Former employee sues Armani for wrongful termination

On Behalf of | Jan 16, 2013 | Wrongful Termination |

The famous fashion company Giorgio Armani Corp is known for many things, but knowingly covering up an incident of sexual harassment then allowing the victim to be wrongfully terminated afterwards simply isn’t one of those things its known for.

But this is exactly what many residents of Indiana learned this week after news media in New York began buzzing about the recent lawsuit filed against the company. The former employee says that not only was she consistently subjected to sexual harassment by her female boss but was humiliatingly fired after complaining about it.

The woman, who had been an executive assistant at Armani since October 2011, claims that it all started when she was called to her boss’ private office for a meeting. Upon closing the door, she claims that her boss “then proceeded to take off her pants and expose herself.” She says she immediately filed a complaint with human resources, but when the uncomfortable behavior continued despite repeatedly filing further complaints, she realized that her gripes were falling on deaf ears.

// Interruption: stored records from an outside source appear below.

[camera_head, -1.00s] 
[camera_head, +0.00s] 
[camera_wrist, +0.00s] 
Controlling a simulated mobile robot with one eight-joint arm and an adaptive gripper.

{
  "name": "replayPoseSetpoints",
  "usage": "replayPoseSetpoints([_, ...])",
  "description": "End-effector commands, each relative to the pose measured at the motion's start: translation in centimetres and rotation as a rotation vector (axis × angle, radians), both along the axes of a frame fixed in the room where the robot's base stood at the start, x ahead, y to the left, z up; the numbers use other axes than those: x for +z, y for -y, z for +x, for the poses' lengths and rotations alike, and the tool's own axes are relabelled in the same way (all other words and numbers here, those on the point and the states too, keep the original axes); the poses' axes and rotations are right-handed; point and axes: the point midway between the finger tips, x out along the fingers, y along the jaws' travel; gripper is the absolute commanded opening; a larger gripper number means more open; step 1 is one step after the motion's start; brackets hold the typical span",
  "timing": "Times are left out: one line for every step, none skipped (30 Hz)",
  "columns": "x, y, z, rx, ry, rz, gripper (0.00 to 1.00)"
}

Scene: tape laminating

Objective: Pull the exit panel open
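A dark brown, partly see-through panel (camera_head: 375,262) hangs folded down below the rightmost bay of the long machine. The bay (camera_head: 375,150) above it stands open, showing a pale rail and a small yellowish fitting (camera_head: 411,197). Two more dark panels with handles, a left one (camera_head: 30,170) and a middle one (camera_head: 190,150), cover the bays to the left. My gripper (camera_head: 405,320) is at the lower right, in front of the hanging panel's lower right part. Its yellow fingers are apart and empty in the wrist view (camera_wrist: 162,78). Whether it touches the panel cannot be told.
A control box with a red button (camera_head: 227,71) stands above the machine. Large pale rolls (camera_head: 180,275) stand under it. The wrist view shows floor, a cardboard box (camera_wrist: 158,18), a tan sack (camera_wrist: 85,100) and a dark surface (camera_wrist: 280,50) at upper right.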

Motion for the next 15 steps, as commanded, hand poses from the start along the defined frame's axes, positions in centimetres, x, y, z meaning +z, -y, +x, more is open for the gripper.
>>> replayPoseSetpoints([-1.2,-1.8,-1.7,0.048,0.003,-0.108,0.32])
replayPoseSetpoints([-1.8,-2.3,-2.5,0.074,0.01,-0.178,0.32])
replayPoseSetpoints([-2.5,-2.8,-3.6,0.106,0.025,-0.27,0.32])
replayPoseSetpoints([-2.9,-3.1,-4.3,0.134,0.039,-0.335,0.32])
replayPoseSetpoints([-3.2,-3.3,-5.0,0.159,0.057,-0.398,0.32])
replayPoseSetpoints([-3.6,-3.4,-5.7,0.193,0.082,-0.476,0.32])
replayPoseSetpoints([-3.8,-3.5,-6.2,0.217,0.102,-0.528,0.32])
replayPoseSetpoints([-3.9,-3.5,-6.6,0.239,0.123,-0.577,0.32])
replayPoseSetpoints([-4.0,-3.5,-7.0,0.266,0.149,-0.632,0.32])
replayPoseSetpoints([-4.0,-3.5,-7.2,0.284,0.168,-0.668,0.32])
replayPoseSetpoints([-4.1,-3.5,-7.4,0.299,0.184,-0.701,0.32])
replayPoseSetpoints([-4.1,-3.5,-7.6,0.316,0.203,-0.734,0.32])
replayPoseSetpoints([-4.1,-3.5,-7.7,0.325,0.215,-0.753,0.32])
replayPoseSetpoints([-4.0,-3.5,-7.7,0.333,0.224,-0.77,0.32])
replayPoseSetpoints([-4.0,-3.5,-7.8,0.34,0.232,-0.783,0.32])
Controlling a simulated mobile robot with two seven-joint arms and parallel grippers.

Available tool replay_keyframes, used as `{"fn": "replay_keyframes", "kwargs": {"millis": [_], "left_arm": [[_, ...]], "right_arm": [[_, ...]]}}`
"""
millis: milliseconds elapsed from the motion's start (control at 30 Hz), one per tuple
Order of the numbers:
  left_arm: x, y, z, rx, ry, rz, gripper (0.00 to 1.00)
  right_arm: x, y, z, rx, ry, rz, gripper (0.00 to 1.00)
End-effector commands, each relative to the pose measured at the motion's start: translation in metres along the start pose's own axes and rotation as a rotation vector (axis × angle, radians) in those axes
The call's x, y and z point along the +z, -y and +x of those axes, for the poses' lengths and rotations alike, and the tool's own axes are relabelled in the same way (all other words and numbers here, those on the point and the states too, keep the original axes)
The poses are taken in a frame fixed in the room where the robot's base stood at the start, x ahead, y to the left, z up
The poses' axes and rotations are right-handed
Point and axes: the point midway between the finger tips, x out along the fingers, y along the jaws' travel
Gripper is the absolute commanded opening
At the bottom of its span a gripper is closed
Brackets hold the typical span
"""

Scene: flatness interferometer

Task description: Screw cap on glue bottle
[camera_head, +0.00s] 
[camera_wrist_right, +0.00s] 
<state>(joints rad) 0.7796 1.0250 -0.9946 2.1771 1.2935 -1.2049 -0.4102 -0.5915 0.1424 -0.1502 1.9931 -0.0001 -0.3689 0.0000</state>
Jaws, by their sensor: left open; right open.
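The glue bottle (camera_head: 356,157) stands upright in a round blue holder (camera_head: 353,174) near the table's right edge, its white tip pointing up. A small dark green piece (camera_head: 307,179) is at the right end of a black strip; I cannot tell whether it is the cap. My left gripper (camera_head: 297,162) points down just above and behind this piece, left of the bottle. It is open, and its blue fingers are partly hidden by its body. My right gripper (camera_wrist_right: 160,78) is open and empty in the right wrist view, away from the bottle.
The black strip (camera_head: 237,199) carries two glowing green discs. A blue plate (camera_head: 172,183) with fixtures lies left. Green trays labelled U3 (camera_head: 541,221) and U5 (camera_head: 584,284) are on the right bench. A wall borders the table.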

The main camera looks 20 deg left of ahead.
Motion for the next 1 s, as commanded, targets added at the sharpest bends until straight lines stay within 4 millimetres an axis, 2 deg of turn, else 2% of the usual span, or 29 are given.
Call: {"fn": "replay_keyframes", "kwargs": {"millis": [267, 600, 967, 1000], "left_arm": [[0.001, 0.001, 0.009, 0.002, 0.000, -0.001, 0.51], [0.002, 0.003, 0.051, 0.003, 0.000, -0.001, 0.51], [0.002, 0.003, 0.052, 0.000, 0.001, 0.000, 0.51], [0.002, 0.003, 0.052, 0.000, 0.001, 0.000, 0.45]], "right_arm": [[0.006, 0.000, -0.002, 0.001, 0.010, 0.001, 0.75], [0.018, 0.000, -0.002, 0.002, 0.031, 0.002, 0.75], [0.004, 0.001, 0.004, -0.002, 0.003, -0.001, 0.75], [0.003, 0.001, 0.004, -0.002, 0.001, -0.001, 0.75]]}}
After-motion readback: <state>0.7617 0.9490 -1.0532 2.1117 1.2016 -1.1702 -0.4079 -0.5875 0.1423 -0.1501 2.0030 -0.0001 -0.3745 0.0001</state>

Things got so bad that at a going-away party for her boss, who had accepted another job at another fashion company, she was called to her boss’ side who then gestured to her and announced to everyone that she had tried to get her fired. This was in wake of her boss’ efforts to silence her by submitting negative reports despite receiving “stellar” evaluations from other Armani executives. After being put on “performance counseling” for 30 days, she was suddenly fired in October 2012.

She is now suing her former employer for failing to reprimand the boss despite multiple sexual harassment complaints and wrongful termination despite evidence that showed she was being retaliated against.